Example: If you are alerted to an OSHA violation, don’t hesitate to correct it. Allegations of blocking exits and hazardous conditions at a Boston location led to Dollar Tree Stores facing a fine of $177,800.
For many businesses, staying compliant requires holding various business licenses and permits. For example, a restaurant that sells alcohol must possess a license from the Alcohol and Tobacco Tax and Trade Bureau in addition to a current health permit.
Example: Requirements will vary across jurisdictions, but Los Angeles County’s Food Facility Closure List details a few of the common reasons that a restaurant can be shut down.
Labor Law Posters
All U.S. businesses are required to display current federal and state labor law posters in a conspicuous area visible to all workers. Federal and state labor law is constantly changing, and your posters must reflect the most recent changes at all times.
For a service that automatically creates and ships both federal and state compliance posters for a one-time fee, see QuickBooks Poster Compliance Service.

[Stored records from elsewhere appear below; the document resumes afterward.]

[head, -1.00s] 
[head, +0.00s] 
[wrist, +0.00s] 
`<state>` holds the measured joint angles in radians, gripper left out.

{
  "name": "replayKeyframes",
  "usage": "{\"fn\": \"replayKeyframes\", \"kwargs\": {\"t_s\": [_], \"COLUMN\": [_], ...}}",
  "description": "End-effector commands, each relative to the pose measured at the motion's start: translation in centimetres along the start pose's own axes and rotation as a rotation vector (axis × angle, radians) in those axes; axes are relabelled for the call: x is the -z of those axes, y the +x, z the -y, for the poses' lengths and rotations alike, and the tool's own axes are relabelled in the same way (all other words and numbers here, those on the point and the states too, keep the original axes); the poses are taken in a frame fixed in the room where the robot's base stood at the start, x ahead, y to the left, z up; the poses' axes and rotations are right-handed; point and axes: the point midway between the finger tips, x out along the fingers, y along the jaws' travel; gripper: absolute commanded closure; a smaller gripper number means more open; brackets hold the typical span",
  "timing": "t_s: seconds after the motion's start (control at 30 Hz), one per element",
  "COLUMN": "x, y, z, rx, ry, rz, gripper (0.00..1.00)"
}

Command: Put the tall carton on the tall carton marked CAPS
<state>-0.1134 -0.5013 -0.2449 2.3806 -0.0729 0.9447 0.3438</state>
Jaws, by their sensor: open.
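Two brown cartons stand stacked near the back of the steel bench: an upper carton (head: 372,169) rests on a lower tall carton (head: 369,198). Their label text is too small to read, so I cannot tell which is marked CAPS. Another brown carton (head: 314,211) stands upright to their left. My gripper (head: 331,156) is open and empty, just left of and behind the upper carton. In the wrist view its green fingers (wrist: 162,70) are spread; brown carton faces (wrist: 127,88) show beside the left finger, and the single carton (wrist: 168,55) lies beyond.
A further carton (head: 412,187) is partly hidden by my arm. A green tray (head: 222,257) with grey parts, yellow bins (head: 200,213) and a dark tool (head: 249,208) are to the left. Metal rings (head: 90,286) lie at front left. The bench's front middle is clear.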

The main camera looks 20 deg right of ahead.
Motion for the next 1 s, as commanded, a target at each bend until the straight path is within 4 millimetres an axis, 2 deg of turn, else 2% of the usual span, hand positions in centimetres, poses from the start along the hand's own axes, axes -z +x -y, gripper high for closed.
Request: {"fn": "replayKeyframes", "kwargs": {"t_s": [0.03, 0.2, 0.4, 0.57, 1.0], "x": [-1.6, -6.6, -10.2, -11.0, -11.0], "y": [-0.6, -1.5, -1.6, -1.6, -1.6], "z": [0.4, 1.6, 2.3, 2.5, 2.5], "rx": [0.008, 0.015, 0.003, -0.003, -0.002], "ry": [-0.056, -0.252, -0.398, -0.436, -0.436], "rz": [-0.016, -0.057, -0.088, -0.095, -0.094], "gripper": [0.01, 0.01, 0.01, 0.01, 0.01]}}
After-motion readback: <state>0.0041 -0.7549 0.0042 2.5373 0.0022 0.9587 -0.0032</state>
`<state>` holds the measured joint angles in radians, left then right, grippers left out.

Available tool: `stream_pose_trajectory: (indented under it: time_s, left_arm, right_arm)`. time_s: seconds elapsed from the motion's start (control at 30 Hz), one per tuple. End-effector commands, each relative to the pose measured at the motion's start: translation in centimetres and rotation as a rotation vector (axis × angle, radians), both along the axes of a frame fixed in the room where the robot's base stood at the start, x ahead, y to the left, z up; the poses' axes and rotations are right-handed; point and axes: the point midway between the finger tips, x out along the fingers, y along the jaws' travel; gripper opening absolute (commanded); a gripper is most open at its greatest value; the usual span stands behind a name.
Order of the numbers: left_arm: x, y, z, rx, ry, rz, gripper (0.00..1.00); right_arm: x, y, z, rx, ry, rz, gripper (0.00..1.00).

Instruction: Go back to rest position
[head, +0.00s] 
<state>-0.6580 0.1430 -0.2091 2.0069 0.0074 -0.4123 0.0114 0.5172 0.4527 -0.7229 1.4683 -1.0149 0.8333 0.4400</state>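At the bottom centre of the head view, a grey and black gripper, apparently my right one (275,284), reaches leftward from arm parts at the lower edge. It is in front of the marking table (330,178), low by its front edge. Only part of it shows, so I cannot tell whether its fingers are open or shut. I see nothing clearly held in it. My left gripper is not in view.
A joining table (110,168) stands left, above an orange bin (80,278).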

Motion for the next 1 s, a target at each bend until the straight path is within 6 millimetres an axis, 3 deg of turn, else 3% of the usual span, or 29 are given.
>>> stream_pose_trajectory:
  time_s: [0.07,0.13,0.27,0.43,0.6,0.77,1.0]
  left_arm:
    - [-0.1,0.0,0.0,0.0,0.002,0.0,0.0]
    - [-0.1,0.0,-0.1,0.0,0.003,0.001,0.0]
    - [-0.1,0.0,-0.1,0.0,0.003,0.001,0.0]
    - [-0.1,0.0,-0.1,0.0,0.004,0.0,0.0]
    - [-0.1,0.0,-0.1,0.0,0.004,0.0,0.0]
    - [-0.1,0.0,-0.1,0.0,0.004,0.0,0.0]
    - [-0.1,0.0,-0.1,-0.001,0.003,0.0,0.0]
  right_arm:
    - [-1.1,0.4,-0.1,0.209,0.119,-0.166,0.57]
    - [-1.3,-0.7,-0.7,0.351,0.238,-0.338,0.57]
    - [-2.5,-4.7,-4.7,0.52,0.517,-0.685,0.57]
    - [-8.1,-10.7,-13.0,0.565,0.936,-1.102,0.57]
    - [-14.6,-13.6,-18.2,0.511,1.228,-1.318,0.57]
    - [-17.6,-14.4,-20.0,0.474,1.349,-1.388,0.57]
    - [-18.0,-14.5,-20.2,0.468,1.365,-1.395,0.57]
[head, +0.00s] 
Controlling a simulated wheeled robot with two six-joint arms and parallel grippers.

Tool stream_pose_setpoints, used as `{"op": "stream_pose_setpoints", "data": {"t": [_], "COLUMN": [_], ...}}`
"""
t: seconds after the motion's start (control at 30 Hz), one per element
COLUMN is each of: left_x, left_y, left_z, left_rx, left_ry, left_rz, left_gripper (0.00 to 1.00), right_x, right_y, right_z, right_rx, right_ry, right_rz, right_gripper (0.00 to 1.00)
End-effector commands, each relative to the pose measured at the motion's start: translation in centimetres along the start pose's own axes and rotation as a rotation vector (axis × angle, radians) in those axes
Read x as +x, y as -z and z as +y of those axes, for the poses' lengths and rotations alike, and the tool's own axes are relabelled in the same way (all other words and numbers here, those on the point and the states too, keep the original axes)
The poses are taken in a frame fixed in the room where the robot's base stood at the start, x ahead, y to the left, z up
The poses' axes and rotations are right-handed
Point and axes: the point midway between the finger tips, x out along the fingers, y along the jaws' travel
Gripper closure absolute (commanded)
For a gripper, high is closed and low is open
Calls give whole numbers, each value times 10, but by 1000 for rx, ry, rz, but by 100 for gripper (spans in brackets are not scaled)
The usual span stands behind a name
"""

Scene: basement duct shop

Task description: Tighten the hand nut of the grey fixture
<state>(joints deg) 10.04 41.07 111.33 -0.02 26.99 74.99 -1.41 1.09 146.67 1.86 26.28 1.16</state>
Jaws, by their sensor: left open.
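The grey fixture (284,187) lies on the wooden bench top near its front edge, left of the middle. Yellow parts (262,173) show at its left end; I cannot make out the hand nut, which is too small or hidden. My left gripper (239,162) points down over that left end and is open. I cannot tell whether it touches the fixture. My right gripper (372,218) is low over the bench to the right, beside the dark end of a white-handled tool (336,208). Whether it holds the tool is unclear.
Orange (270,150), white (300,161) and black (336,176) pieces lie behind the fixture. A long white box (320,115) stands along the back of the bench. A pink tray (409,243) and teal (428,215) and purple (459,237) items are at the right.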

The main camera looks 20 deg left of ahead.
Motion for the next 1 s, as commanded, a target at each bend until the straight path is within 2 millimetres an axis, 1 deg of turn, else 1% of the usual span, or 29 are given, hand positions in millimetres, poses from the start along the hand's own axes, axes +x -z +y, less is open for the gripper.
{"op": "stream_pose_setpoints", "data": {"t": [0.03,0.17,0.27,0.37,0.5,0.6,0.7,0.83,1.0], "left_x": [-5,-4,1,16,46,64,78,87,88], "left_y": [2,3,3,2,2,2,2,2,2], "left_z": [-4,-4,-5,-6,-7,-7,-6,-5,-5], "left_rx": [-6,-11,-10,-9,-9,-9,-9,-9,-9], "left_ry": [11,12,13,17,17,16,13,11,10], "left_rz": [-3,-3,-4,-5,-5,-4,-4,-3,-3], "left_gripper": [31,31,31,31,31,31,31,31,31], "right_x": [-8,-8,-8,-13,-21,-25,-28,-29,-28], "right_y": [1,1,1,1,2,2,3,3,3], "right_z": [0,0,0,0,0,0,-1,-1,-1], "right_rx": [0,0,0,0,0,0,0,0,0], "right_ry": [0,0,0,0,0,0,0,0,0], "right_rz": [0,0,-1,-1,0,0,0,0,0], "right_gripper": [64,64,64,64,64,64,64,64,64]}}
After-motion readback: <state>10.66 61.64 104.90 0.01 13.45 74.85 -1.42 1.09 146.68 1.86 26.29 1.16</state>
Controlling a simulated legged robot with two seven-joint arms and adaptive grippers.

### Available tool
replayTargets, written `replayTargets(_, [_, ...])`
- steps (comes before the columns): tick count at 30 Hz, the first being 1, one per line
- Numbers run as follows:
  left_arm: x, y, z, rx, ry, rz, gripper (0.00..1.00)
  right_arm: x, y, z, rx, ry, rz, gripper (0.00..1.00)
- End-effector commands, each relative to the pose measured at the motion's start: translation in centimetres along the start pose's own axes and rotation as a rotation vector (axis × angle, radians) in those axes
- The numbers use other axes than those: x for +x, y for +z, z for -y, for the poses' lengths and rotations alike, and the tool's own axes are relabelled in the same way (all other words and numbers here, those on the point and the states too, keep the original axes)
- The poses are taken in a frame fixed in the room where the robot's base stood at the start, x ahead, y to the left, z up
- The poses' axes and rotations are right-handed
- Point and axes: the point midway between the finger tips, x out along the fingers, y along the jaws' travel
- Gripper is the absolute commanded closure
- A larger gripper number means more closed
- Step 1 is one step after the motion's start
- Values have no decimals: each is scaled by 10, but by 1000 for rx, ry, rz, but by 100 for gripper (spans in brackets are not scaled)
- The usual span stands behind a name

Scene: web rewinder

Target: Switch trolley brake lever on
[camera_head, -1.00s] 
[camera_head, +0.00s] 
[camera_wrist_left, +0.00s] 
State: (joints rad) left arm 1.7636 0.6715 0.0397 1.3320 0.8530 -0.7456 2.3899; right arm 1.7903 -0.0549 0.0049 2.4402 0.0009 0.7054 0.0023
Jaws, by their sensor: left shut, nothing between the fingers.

Protect Your Business From Non-Compliance Claims
Compliance requirements can be complex, and business owners may not always be fully educated about the latest rules and regulations. Nonprofits in particular are held to high standards by the government. If you’re concerned about your company’s compliance status, consider hiring a human resources expert to protect your business’ legal and financial standing. After all, when it comes to non-compliance issues, ignorance of the law is no defense.